In the data that follows, find the line containing "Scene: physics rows"; then quote that line and every line after it, exactly, through the last one.

= = = =

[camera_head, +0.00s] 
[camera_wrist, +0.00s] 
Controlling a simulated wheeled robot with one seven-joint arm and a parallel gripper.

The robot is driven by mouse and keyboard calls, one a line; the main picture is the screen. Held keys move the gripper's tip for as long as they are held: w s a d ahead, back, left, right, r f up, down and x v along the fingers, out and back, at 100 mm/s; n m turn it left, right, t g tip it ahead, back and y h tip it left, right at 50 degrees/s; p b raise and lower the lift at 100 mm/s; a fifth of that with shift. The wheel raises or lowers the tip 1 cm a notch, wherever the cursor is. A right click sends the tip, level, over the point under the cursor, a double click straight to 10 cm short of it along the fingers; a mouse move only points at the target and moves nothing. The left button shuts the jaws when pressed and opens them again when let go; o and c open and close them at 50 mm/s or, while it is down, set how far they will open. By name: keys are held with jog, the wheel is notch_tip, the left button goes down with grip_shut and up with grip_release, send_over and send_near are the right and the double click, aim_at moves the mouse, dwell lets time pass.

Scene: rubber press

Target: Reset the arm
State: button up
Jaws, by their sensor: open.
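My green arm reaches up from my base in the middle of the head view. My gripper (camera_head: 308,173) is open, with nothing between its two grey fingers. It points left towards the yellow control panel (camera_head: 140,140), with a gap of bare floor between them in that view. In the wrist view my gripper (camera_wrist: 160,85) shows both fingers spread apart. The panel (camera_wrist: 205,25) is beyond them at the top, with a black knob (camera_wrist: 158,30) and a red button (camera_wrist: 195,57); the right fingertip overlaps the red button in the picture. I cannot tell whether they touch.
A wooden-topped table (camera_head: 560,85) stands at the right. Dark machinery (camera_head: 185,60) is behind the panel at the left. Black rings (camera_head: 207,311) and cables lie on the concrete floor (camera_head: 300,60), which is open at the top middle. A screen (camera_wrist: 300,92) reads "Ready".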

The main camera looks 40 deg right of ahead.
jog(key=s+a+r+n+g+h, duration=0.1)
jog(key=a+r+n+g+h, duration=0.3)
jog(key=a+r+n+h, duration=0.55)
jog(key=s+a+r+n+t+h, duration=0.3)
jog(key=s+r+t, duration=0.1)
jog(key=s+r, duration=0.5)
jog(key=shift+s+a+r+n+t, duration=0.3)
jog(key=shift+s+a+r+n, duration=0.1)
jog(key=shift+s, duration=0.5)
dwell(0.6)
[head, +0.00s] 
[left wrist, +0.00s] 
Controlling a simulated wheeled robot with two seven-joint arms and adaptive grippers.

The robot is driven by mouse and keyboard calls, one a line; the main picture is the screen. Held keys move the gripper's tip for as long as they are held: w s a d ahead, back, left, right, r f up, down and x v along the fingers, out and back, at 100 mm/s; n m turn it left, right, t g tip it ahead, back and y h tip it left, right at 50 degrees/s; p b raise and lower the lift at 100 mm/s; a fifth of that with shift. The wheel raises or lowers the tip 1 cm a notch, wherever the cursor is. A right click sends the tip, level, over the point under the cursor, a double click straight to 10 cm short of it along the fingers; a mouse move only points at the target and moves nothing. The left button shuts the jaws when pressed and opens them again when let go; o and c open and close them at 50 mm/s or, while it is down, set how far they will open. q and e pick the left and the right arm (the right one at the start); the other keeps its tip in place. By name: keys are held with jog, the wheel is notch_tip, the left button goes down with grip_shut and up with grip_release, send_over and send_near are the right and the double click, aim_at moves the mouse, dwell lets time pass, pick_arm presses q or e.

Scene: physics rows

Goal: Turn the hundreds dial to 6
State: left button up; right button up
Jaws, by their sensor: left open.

= = = =

▶ **Problem solution**:
Scene: physics rows

Goal: Turn the hundreds dial to 6
State: left button up; right button up
Jaws, by their sensor: left open.

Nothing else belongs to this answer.